The only way to figure this out is to flag down the next car and ask. 
Standing by the road for ten minutes, watching the forest burn, no one drives by.  Then there are three cars in a row.  To the last car, which happens to be a Forest Service vehicle, I practice my best Crossing Guard, holding my arm out straight, hand perpendicular, ‘You! Stop! Now!’ Looking at me like I’m special they both wave back, then picking up what I’m laying down, the driver slams on the brakes. 

Smiling and in matching one piece orange fire retardant jump suits, they salute, “G-day, what’s up?”

Turns out it is a ‘Fuel Reduction Burn’, they assure us it is totally under control and will be completely out in a few hours. 

Thanks orange rangers!

On with the business at hand.

Scouting for a good flat chunk of grass to call home for the night our eyes fall upon the town meeting hall.  And for obvious reason they land there as when I said, ‘blink and you’d miss it’, I really meant it, Bonang’s only got this one building; no other shops, go gas station, no nothing, just one building with a couple bathrooms off the side.  The grass is flat, there’s a water tap, and we could camp behind the building where we aren’t visible from the road and conviently the place is locked up and empty.  Looks perfect, so we pull around back, drop our bikes and within seconds it looks like there’s been a bi-cycle (get it) pile up.
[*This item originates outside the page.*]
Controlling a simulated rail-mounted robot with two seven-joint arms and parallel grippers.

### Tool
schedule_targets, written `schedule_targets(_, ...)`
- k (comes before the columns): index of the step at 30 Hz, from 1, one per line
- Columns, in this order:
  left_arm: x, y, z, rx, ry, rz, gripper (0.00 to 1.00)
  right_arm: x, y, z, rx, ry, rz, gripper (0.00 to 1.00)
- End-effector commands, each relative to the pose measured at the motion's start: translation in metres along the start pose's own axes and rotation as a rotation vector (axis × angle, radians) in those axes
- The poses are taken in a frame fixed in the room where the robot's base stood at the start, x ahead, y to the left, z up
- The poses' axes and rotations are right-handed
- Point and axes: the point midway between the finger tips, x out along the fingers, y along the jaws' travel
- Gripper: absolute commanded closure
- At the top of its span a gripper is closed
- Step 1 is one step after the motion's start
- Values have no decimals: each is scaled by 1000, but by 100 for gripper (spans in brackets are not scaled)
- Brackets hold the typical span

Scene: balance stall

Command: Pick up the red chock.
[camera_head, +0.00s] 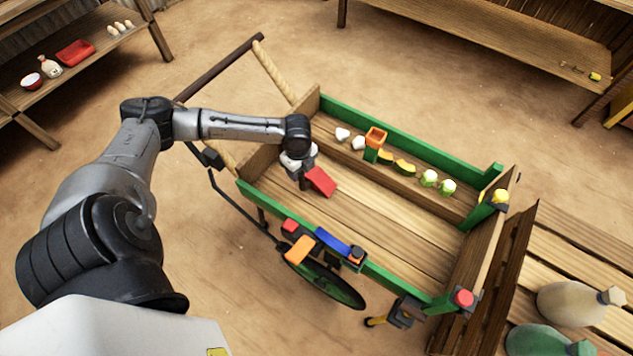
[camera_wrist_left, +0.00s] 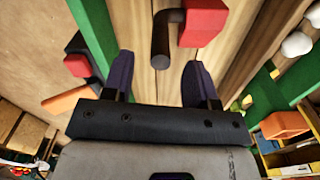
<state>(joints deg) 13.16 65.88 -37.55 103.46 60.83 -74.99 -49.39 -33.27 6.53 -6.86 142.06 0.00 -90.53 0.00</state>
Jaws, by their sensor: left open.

The lawn is strewn about with helmets, gloves, shorts, shirts, sleeping bags, food bags, a tent, 6 brightly colored cycle bags, another 6 water bottles, therma rests, a stove, flip flops, a coffee peculator, maps, books, towels plus two semi conscious bodies napping in the sun.

Just as we begin to dose off, ‘cruuunnch’, a car pulls into the gravel parking lot out front.  Though we are completely hidden we figure we should walk around and exchange pleasantries before they stumble on what probably looks like a cross between the end of a cheap strip show and pirate thieves diving up their latest booty. 

“O, Hello”, jumps the startled lady as we come around the corner.  Explaining ourselves, she happens to be the one in charge of the building and assures us it is fine to sleep out back and if we want we are welcome to set up our tent inside and use the kitchen. 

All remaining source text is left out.